Exercise task: Which lines hold the word "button"? Copy each of them from the material.

The records:
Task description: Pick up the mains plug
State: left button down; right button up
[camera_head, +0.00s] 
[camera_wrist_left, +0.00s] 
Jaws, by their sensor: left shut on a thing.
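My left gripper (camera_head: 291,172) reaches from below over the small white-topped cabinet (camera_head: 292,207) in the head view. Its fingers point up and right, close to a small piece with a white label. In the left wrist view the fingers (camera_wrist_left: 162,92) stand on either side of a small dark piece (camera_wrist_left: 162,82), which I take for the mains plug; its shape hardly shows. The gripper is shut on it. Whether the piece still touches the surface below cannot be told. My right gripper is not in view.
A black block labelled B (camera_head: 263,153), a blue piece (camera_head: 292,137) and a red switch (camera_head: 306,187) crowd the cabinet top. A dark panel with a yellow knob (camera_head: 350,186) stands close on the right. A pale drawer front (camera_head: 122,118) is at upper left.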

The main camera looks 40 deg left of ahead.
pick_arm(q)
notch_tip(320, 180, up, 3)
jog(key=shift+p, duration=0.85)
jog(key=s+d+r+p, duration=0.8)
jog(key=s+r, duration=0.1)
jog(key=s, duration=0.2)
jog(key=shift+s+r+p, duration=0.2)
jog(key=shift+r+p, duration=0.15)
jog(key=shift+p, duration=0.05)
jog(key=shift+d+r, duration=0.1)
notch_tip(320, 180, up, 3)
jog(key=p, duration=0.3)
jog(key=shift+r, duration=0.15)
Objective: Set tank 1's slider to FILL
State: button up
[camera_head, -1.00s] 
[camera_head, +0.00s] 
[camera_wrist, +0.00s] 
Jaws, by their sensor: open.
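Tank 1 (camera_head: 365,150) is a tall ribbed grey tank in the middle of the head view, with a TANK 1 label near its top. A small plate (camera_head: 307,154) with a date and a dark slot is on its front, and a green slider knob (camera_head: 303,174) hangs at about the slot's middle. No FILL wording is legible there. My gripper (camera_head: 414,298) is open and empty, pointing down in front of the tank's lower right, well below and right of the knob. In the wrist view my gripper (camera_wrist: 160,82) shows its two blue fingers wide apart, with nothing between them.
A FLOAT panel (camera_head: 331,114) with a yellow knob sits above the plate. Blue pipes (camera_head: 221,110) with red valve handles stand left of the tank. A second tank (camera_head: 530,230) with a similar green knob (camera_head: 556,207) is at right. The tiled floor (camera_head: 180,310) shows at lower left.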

Result below:
State: left button down; right button up
State: button up

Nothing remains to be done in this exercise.